Set task: Search the records for the word "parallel" and report each line that has it.

Records provided:

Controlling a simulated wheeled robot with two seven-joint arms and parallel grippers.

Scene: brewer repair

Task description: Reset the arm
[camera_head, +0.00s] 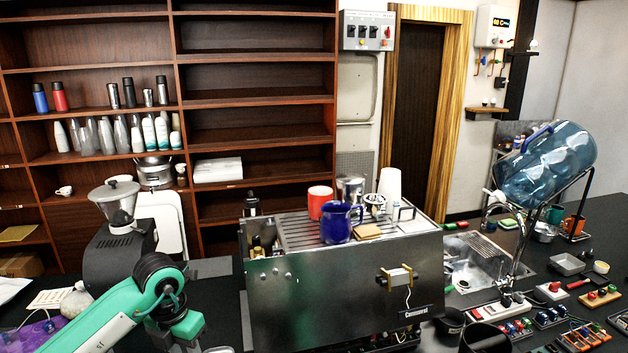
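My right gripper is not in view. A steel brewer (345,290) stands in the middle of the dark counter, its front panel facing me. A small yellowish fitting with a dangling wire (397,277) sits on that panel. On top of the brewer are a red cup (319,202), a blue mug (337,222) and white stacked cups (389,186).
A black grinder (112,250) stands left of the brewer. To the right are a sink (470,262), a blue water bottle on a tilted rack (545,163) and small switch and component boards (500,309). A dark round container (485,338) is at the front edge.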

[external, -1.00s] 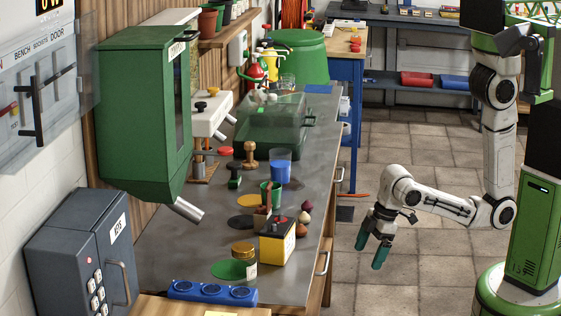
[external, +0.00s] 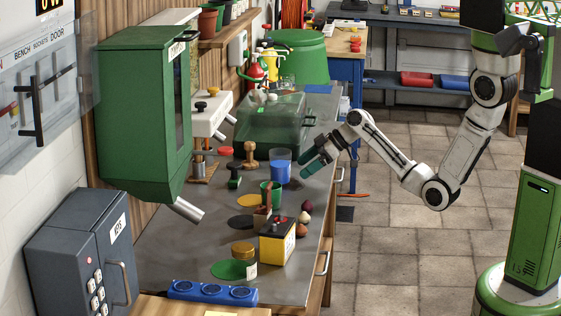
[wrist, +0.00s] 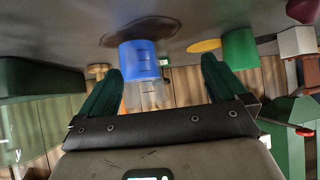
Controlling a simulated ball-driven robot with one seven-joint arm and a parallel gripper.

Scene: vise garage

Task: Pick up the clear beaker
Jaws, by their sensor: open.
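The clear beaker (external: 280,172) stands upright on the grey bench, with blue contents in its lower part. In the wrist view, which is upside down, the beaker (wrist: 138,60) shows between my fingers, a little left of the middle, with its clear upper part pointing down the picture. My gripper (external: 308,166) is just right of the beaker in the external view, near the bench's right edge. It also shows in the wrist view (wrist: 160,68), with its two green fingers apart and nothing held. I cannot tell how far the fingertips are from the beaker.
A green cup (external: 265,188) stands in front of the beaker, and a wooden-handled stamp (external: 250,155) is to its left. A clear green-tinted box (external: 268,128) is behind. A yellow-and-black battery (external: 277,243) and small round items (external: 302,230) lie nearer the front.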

---

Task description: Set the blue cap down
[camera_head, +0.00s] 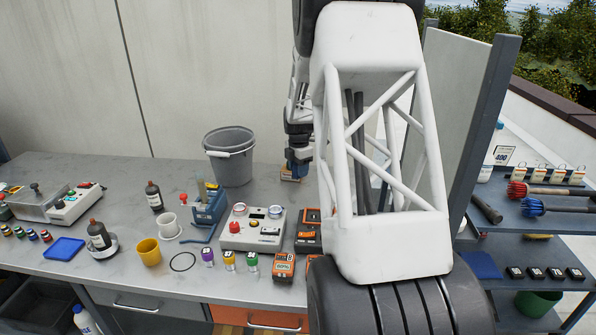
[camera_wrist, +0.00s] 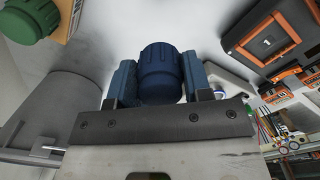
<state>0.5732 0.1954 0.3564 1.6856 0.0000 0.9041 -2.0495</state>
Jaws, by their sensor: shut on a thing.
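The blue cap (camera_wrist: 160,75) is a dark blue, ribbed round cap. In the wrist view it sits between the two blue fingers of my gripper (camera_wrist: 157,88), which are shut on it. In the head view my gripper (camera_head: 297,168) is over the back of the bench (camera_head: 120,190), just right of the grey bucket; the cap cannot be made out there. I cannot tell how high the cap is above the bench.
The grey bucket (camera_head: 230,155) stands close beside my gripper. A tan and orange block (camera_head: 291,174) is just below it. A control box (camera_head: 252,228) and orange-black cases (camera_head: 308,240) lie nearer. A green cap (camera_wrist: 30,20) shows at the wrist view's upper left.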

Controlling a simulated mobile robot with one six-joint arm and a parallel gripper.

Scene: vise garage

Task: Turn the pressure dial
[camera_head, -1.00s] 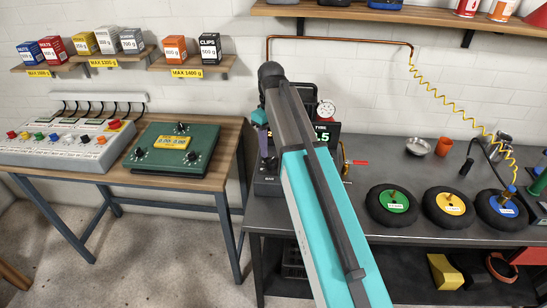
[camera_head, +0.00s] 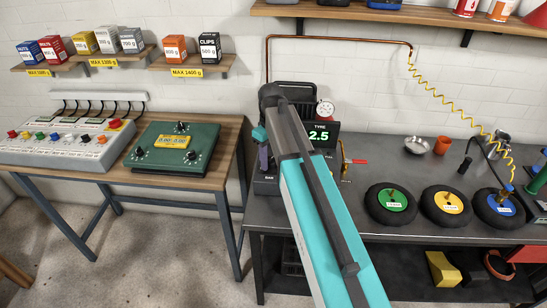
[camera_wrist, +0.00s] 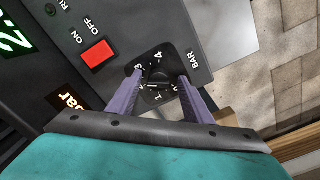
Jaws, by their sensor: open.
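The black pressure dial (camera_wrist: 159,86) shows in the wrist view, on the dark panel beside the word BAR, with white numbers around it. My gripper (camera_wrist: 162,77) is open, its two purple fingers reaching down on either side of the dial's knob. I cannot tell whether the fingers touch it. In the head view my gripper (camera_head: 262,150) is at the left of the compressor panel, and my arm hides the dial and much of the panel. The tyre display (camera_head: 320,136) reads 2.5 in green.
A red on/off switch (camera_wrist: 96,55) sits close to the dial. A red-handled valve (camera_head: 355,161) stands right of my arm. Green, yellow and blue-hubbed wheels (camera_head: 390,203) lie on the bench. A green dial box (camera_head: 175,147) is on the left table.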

---

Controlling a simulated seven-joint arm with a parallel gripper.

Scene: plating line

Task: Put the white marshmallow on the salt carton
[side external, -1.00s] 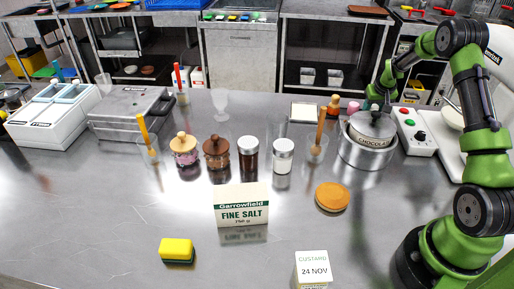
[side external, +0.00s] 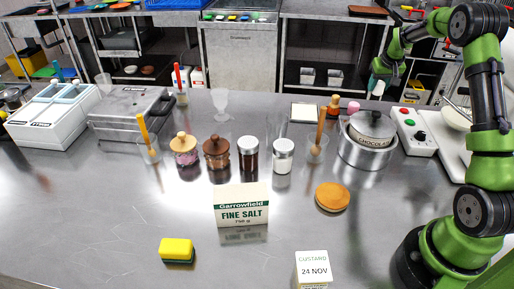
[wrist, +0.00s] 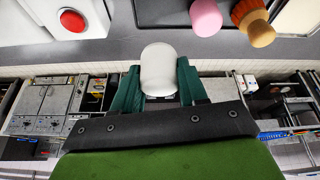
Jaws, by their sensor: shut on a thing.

Response to this task:
Controlling a simulated wheeled robot with two seven-joint arms and parallel grippers.
Controlling a simulated ball-driven robot with one seven-joint arm and a parallel gripper.
Controlling a simulated mobile robot with one six-joint arm and a parallel gripper.
Controlling a simulated seven-joint arm with a parallel gripper.

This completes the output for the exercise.